Many factors are involved to properly size mud gas separator, or gas buster, systems

Posted on 18 November 2008

By Dan Eby, Cudd Well Control

A Mud Gas Separator (MGS), or gas buster, is common on most drilling rigs throughout the world. The MGS is used to separate wellbore gas from the drilling fluid while circulating out a kick or circulating any gas present in drilling fluids during drilling or workover operations. The MGS is a very important component in underbalanced drilling. A typical MGS is constructed of a cylindrical vessel with a series of baffles in it. The drilling fluid from the wellbore enters the MGS, and the action of the fluid hitting the baffles separates easily removed gas from the fluid. The gas exits through a vent line at the top of the MGS and is safely vented away from the rig floor. The mud exits the MGS through a line near the bottom of “up hill” to return to the pit system.

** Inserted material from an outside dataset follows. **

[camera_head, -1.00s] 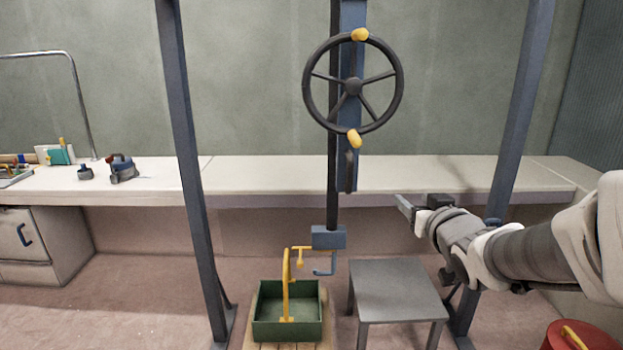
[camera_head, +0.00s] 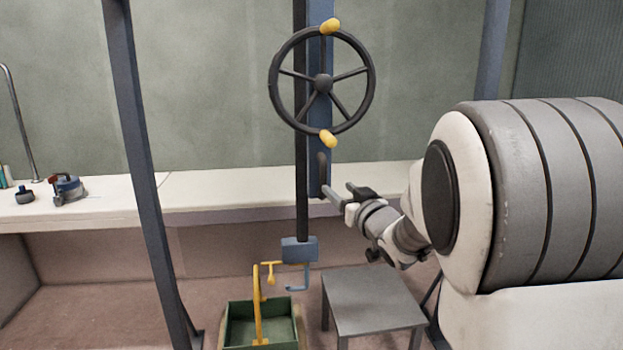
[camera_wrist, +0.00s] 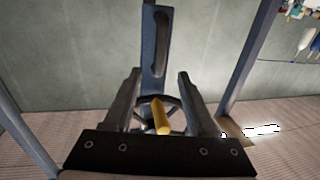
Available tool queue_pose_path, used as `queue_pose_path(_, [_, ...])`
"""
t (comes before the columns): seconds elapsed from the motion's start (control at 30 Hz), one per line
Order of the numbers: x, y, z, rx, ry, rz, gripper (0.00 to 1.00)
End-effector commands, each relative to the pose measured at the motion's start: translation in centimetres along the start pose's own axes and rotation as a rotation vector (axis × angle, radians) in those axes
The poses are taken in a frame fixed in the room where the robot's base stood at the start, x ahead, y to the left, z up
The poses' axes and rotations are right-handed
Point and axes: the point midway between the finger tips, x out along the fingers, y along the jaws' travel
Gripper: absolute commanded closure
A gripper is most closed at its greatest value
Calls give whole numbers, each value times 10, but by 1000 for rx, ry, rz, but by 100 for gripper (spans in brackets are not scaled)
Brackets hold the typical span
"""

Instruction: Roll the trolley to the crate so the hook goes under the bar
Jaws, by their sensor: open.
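A dark handwheel (camera_head: 322,84) with yellow knobs at top and bottom is mounted on a blue post (camera_head: 314,150). A dark upright handle (camera_head: 322,172) sits below it. A blue block (camera_head: 299,249) with a blue hook (camera_head: 296,288) hangs on a dark rod. The hook is right of the yellow bar (camera_head: 265,278) on the green crate (camera_head: 236,325), apart from it. The trolley is not clearly identifiable. My gripper (camera_head: 343,190) is open and empty, near the post, below and right of the wheel. In the wrist view, a yellow knob (camera_wrist: 161,117) appears between its fingers.
A grey stool (camera_head: 372,300) stands right of the crate. Slanted blue frame legs (camera_head: 145,180) flank the area. A white bench (camera_head: 215,190) runs along the wall behind. Some floor left of the crate is clear.

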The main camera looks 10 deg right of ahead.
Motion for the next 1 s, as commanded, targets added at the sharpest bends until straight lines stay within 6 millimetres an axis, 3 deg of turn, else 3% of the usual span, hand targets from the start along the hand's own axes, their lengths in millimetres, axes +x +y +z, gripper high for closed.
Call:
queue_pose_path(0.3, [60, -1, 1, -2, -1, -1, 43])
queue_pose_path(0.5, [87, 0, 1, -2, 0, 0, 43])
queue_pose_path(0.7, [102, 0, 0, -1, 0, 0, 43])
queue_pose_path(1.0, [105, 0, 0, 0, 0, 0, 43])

Typically, the maximum allowable pressure of the MGS when in use is determined by the fluid leg or (fluid seal) height. The density fluid in the fluid leg is dependent on the fluid in use at the time, and, therefore, operating pressure of the system is variable. This pressure is usually below 15 psig. However, there are MGS applications in which the vessel can operate at pressures up to 100 psi.

The friction pressure of the gas flowing through the vent line must be less than the hydrostatic pressure of the fluid in the fluid leg. If this friction pressure is greater than the hydrostatic pressure in the fluid leg, gas will exit the fluid line and flow to the pit system.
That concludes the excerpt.